To address these problems, we have developed and begun using a captured-data analysis support tool equipped with functions for supporting batch input and analysis of a large volume of captured data so that the causes of complicated IP faults can be quickly uncovered. We describe here some recent case studies of packet capture and analysis using this tool.
2. Overview of captured-data analysis support tool
The captured-data analysis support tool consists of software that inputs data captured in the pcap/pcapng packet-capture format and displays the results of analyzing that data. This tool has an analysis section and a display section with a total of five functions, as shown in Fig. 1.

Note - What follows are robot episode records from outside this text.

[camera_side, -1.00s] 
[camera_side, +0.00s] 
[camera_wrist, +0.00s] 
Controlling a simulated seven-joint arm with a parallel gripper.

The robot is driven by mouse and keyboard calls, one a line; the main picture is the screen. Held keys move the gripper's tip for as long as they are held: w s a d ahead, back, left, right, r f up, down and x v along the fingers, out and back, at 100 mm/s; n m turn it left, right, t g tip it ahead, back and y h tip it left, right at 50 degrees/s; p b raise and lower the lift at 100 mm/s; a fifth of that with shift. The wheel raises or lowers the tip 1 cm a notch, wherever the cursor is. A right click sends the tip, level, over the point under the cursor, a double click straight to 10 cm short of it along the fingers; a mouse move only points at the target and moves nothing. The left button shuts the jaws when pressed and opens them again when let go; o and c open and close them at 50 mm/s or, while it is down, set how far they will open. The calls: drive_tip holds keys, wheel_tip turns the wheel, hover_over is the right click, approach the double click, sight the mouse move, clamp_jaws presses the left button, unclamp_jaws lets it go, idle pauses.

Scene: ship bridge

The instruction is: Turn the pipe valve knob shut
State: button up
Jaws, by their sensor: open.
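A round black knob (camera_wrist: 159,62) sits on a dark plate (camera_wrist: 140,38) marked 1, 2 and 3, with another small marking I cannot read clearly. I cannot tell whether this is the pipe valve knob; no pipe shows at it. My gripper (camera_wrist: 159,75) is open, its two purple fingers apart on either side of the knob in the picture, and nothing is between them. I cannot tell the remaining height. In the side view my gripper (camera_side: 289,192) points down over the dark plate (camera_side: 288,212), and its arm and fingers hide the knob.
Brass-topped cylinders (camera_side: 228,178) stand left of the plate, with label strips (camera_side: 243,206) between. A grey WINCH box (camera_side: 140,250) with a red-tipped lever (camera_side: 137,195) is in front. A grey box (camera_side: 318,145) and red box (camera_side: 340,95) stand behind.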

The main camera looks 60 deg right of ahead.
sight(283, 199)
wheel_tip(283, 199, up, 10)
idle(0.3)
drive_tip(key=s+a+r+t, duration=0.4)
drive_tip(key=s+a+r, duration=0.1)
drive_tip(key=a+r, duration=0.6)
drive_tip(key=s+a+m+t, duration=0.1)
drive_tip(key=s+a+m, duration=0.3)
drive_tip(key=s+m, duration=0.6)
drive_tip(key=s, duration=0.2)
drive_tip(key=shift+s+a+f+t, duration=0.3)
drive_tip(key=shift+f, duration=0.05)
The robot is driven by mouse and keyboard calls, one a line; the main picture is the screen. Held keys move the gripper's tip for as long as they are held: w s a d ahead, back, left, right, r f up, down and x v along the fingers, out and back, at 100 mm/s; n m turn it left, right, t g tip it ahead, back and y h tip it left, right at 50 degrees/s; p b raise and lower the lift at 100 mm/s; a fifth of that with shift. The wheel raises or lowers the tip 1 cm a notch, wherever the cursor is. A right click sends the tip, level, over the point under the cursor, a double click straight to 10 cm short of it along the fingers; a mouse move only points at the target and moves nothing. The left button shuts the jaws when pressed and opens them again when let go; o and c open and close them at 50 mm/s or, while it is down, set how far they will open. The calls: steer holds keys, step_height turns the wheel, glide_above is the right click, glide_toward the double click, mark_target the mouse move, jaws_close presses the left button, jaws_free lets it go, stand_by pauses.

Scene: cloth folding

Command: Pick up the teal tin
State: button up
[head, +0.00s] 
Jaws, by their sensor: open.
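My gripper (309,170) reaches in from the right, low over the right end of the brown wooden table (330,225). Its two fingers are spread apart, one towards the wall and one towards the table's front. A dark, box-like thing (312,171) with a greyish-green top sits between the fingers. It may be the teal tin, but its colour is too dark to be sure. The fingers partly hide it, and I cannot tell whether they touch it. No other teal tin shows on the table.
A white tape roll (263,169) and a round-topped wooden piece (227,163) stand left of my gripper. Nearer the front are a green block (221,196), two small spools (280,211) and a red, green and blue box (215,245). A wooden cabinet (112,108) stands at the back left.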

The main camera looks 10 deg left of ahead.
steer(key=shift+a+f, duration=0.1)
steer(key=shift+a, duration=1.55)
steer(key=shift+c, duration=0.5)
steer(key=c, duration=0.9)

(1) Captured-data analysis function
This function analyzes captured data and is the core of this software. It is capable of analyzing several gigabytes of data divided into multiple files all together.
The display section presents the results of this analysis using the summary display function ((3) in Fig. 1), graph display function (4), and log display function (5). Maintenance personnel can re-examine analysis results for certain data without having to perform the analysis again by simply inputting that data into the display section.
(2) Time-offset output function
This function changes the timestamp given to each captured packet. This is a useful function if the user wishes to correct the timestamps of captured data whose times are offset from the actual time.
(3) Summary display function
This function displays the results of analysis performed by the captured-data analysis function. It can display various types of service- and protocol-related information as listed in Table 1. Each type of summary information can be subjected to full-text searches, making it easy to display a portion of the analysis results that are of interest to the maintenance personnel and to check individual packets in unison with Wireshark.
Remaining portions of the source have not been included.